[Entries from a robot dataset]
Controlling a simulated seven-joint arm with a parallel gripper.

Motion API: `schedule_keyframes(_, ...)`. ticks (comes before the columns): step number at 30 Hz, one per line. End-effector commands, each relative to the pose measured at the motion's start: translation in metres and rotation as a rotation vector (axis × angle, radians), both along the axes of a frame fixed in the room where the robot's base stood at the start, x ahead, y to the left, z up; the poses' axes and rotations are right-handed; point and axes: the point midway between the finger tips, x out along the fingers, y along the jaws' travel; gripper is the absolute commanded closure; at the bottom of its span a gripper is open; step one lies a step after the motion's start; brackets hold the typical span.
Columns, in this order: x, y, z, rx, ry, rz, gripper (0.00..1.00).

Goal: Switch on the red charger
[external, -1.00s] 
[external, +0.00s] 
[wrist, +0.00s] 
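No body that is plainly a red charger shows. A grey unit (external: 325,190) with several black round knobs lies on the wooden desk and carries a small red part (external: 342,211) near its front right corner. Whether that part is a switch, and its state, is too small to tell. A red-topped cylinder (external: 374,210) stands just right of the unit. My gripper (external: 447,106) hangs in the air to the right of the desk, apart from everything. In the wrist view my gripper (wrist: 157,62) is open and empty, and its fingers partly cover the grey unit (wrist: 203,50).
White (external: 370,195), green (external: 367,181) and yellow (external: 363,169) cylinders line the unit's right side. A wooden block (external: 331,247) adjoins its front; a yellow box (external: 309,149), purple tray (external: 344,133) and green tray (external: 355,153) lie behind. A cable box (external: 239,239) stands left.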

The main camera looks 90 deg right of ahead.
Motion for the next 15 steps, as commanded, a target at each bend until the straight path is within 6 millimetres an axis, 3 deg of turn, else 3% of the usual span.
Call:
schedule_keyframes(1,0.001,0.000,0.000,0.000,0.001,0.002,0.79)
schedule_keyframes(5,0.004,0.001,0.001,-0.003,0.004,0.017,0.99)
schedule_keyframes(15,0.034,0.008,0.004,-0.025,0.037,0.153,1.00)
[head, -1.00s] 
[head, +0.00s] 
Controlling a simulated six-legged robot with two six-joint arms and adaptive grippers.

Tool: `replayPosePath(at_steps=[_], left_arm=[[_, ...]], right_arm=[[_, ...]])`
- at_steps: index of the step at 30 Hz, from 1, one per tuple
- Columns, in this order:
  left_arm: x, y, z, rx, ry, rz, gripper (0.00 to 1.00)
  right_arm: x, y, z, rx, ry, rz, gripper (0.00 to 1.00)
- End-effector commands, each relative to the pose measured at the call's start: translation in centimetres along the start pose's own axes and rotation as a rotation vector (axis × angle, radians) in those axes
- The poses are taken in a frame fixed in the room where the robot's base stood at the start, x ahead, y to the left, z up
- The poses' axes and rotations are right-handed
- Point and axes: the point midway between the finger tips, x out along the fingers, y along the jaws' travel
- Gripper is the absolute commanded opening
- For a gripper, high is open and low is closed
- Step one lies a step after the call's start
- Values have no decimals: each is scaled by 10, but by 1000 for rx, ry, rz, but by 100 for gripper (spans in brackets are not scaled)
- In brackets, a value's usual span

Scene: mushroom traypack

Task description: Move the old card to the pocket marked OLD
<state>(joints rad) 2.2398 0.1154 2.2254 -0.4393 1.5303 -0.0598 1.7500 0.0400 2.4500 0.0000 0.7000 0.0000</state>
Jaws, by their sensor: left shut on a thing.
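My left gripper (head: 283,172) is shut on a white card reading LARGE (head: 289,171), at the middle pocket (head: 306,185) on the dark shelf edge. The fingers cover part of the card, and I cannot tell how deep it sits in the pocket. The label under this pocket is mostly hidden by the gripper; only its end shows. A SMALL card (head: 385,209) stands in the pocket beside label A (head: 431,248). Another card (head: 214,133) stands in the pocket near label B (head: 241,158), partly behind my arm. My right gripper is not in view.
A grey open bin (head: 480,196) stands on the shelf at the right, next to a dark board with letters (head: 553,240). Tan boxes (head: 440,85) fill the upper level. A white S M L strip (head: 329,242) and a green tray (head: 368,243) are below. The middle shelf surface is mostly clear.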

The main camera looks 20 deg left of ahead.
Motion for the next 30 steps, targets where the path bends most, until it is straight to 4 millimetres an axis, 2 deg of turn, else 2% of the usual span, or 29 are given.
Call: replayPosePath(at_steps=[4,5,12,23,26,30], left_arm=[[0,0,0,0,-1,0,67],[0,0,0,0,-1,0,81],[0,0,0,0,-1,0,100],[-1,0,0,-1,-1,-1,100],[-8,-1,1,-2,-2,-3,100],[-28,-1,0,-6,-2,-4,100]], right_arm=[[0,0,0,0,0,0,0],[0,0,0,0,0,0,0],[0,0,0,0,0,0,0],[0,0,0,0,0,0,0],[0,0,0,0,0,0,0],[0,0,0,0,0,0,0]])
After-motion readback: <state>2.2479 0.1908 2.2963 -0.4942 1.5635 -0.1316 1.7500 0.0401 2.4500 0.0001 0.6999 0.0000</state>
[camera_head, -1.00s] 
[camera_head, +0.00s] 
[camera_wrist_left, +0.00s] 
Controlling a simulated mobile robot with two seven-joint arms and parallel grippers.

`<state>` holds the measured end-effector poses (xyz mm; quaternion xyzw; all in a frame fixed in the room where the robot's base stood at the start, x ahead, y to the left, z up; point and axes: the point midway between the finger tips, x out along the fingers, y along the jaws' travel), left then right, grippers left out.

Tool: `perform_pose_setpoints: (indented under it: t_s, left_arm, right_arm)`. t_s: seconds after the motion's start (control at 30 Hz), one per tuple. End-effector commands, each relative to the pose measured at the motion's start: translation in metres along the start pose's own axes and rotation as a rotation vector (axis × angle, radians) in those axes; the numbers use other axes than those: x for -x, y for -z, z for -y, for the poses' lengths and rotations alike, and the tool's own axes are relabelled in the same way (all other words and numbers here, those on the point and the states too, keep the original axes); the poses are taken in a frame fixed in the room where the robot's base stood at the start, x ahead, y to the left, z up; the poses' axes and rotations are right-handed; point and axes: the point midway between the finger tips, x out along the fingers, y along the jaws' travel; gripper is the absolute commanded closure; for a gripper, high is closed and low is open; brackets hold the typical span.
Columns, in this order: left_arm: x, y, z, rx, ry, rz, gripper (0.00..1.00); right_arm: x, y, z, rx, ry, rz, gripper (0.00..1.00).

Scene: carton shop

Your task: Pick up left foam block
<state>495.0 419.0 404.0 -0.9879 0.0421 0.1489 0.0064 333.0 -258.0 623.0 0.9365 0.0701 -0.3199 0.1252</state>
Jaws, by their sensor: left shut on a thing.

● **Required task**
From the records, copy every line that has the string "millimetres" in it.

● **Exercise response**
Motion for the next 15 steps, as commanded, a target at each bend until the straight path is within 6 millimetres an axis, 3 deg of turn, else 3% of the usual span.
Motion for the next 30 steps, targets where the path bends most, until it is straight to 4 millimetres an axis, 2 deg of turn, else 2% of the usual span, or 29 are given.

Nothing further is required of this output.